REQUIREMENT – Where a line holds the word "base", copy that line.

INPUT RECORDS –
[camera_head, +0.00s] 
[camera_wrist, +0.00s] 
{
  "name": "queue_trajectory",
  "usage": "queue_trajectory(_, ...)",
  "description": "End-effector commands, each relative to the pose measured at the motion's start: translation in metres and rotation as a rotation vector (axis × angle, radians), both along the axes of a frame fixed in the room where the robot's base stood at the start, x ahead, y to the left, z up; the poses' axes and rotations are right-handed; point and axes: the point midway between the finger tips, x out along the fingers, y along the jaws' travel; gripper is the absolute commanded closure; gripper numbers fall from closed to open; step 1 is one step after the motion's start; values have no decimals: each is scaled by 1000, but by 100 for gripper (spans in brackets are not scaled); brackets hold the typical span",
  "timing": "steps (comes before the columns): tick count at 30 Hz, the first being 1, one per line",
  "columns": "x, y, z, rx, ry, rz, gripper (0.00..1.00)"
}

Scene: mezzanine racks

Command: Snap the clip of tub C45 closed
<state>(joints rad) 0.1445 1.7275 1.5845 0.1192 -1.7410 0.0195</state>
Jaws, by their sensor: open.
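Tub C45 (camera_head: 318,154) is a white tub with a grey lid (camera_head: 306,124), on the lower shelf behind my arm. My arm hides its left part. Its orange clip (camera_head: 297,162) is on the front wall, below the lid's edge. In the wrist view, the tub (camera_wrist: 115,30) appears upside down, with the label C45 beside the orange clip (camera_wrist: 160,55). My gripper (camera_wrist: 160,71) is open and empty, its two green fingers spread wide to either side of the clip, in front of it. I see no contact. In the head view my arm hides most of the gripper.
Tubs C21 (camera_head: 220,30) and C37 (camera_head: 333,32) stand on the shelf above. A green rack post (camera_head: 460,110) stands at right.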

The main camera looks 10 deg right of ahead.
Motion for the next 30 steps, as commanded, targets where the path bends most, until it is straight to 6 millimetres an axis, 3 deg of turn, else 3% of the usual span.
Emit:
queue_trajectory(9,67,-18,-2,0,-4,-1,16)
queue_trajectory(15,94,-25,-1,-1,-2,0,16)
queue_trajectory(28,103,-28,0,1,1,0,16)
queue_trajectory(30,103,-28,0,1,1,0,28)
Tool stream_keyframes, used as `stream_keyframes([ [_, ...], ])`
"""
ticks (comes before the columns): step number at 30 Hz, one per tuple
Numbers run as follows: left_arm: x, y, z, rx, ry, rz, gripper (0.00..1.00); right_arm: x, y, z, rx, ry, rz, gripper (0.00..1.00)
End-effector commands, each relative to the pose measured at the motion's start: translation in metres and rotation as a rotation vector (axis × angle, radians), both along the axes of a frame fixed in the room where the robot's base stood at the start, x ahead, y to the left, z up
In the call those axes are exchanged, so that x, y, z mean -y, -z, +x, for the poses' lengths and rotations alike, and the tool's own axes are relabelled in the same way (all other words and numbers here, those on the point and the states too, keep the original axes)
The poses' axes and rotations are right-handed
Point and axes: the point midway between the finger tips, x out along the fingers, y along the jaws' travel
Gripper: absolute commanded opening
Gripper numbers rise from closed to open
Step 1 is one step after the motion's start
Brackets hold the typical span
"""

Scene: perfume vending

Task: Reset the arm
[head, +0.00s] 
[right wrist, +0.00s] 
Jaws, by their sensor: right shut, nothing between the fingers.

WRITTEN RESPONSE –
  "description": "End-effector commands, each relative to the pose measured at the motion's start: translation in metres and rotation as a rotation vector (axis × angle, radians), both along the axes of a frame fixed in the room where the robot's base stood at the start, x ahead, y to the left, z up; the poses' axes and rotations are right-handed; point and axes: the point midway between the finger tips, x out along the fingers, y along the jaws' travel; gripper is the absolute commanded closure; gripper numbers fall from closed to open; step 1 is one step after the motion's start; values have no decimals: each is scaled by 1000, but by 100 for gripper (spans in brackets are not scaled); brackets hold the typical span",
End-effector commands, each relative to the pose measured at the motion's start: translation in metres and rotation as a rotation vector (axis × angle, radians), both along the axes of a frame fixed in the room where the robot's base stood at the start, x ahead, y to the left, z up

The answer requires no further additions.